- THE EXERCISE
Copy each line below in which the word "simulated" occurs.

>> Begin

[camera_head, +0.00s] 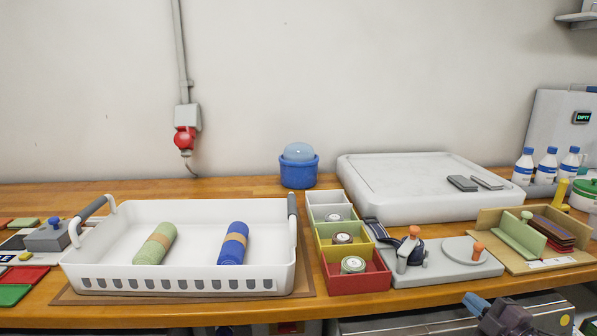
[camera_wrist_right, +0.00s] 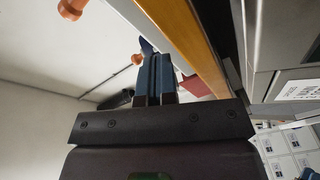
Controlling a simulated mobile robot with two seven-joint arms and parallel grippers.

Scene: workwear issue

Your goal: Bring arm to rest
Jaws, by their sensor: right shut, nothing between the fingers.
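My right gripper (camera_head: 474,303) shows at the lower right of the head view, in front of and below the bench's front edge. Its blue fingers are shut with nothing between them. In the right wrist view the fingers (camera_wrist_right: 156,76) lie side by side, with the bench edge (camera_wrist_right: 190,38) beside them. My left gripper is not in view. A white basket (camera_head: 185,283) stands on the left of the wooden bench (camera_head: 220,313). A green roll (camera_head: 155,244) and a blue roll (camera_head: 233,244) with tan bands lie apart inside it.
A bin (camera_head: 360,284) with grey, yellow and red compartments holds small round items. Right of it are a grey fixture (camera_head: 440,270) with orange knobs and a tan holder (camera_head: 543,262). A white platform (camera_head: 405,185), a blue tub (camera_head: 298,174) and bottles (camera_head: 547,165) stand behind.

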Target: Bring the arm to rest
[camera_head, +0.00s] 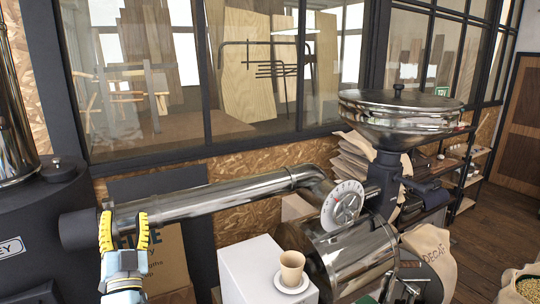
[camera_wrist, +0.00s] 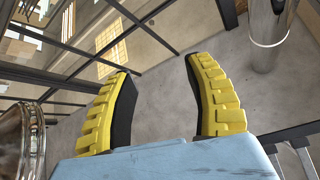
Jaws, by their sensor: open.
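My gripper (camera_head: 124,232) is at the lower left in the head view, with yellow ridged fingers on a light blue body. It points upward, in front of the left end of the long metal pipe as seen from this camera; I cannot tell how far apart they are. In the wrist view my gripper (camera_wrist: 162,88) has its two yellow fingers spread wide, with black inner pads and nothing between them. Beyond the fingers the wrist view shows a grey surface and window frames.
A shiny pipe (camera_head: 222,199) runs to the roaster with a metal hopper (camera_head: 403,121). A tan cup (camera_head: 291,267) stands on a saucer (camera_head: 292,286) on a white block (camera_head: 240,275). A dark drum (camera_head: 40,235) is at left. A bean sack (camera_head: 510,291) is at lower right.

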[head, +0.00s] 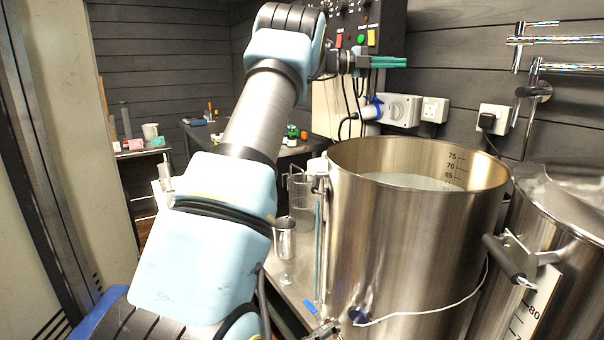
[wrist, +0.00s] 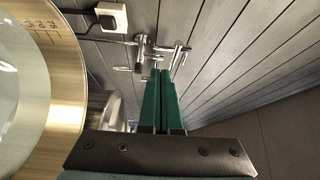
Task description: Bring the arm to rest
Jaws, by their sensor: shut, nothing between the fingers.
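My arm rises from the bottom left of the head view and bends over at the top. My gripper (head: 389,62) is at its far end, pointing right, in front of the black control box (head: 378,20) and above the open steel pot (head: 410,235). Its two green fingers lie together with nothing between them. In the wrist view the green fingers (wrist: 161,100) are side by side and shut, pointing toward the chrome pipes on the plank wall. The pot's rim (wrist: 68,112) shows at the left of that view, apart from the fingers.
A second steel pot (head: 570,200) stands at the right below chrome pipes (head: 545,68). Sockets (head: 434,109) are on the wall. A steel cup (head: 285,238) and a clear jug (head: 301,195) stand left of the open pot. A bench (head: 245,148) with small items is behind.

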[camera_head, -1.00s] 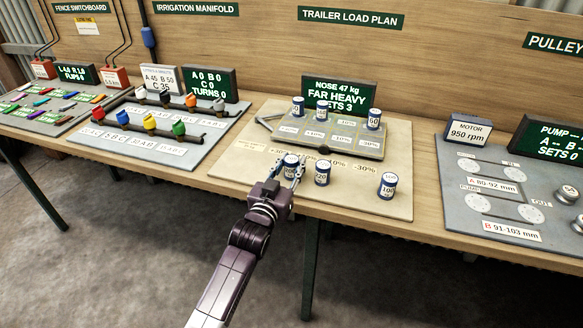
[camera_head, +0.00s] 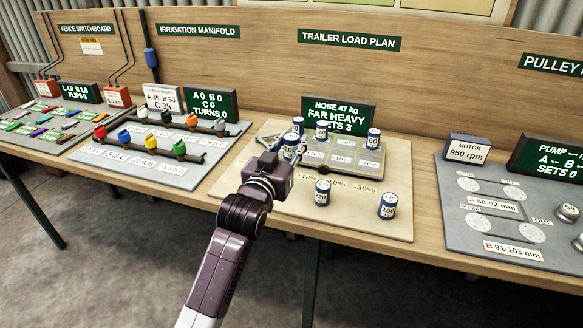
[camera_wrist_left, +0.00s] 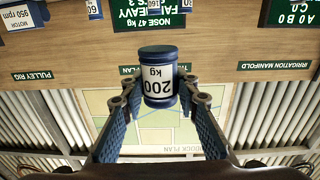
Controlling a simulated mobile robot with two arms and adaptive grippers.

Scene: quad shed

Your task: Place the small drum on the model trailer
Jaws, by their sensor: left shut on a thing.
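My left gripper (camera_head: 284,142) is shut on a small blue-and-white drum (camera_head: 290,149). In the left wrist view the drum (camera_wrist_left: 158,78) sits between the two fingers, with an upside-down "200 kg" label. In the head view it is at the left side of the model trailer (camera_head: 358,170), partly hidden by the gripper. I cannot tell its height above the bed. The trailer is a flat bed with percentage labels. Other drums stand at its far left (camera_head: 298,124), far middle (camera_head: 321,130) and right end (camera_head: 373,139). My right gripper is not in view.
Two more drums, one left (camera_head: 322,191) and one right labelled 100 (camera_head: 388,206), stand on the beige board (camera_head: 300,207) before the trailer. A dark display (camera_head: 338,115) stands behind it. The irrigation panel (camera_head: 150,165) lies left, the pulley panel (camera_head: 490,215) right.

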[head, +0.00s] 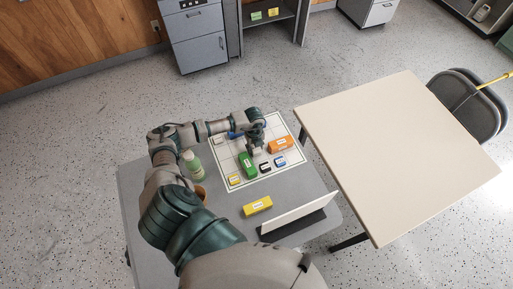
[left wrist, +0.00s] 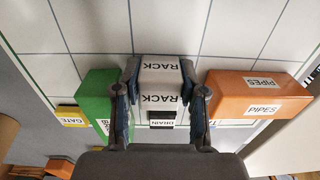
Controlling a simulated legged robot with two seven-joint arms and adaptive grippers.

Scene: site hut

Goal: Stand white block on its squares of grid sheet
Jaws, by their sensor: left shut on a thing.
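The white block labelled RACK (left wrist: 160,72) is between the two fingers of my left gripper (left wrist: 160,105), which is shut on it in the left wrist view. My right gripper is not in view.
A yellow block (head: 257,206) lies on the grey table. A bottle (head: 195,168) and orange cup (head: 201,192) stand left; a white panel (head: 298,213) stands front right.

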>> End

- ANSWER TO THIS TASK
Controlling a simulated mobile robot with two seven-joint arms and parallel grippers.
Controlling a simulated mobile robot with two arms and adaptive grippers.
Controlling a simulated legged robot with two seven-joint arms and adaptive grippers.

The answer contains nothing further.